An unincorporated organization with two or more members is generally classified as a partnership for federal tax purposes if its members carry on a trade, business, financial operation, or venture and divide its profits. However, a joint undertaking merely to share expenses is not a partnership. For example, co-ownership of property maintained and rented or leased is not a partnership unless the co-owners provide services to the tenants.
The rules you must use to determine whether an organization is classified as a partnership changed for organizations formed after 1996.
Organizations Formed After 1996
An organization formed after 1996 is classified as a partnership for federal tax purposes if it has two or more members and it is none of the following.

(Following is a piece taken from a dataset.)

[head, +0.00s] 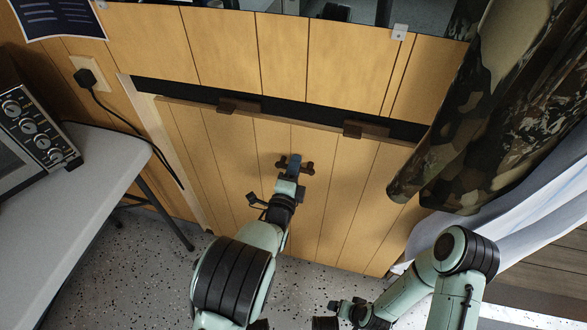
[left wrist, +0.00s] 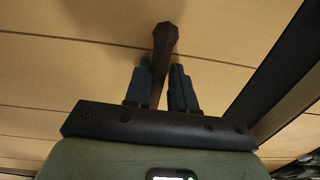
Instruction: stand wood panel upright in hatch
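The wood panel (head: 225,170) is made of light planks and stands in the hatch opening in the wall. A dark gap (head: 180,92) of the hatch shows above its top edge, and the panel seems to lean slightly out at the top. A dark brown handle (head: 309,168) sits on its face; it also shows in the left wrist view (left wrist: 165,42). My left gripper (head: 292,167) has its blue fingers (left wrist: 162,85) on both sides of the handle and appears closed on it. My right gripper (head: 343,309) is low at the bottom edge, away from the panel; its finger opening is unclear.
Two brown blocks (head: 240,105) (head: 366,130) sit along the panel's top edge. A grey table (head: 100,190) with an instrument (head: 35,125) stands at left, near a plugged cable (head: 120,118). A camouflage curtain (head: 500,100) hangs at right. Speckled floor (head: 130,260) is clear below.

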- An organization formed under a federal or state law that refers to it as incorporated or as a corporation, body corporate, or body politic.
- An organization formed under a state law that refers to it as a joint-stock company or joint-stock association.
- An insurance company.
- Certain banks.
- An organization wholly owned by a state, local, or foreign government.
- An organization specifically required to be taxed as a corporation by the Internal Revenue Code (for example, certain publicly traded partnerships).
- Certain foreign organizations identified in section 301.7701-2(b)(8) of the regulations.
- A tax-exempt organization.
- A real estate investment trust.
- An organization classified as a trust under section 301.7701-4 of the regulations or otherwise subject to special treatment under the Internal Revenue Code.
- Any other organization that elects to be classified as a corporation by filing Form 8832.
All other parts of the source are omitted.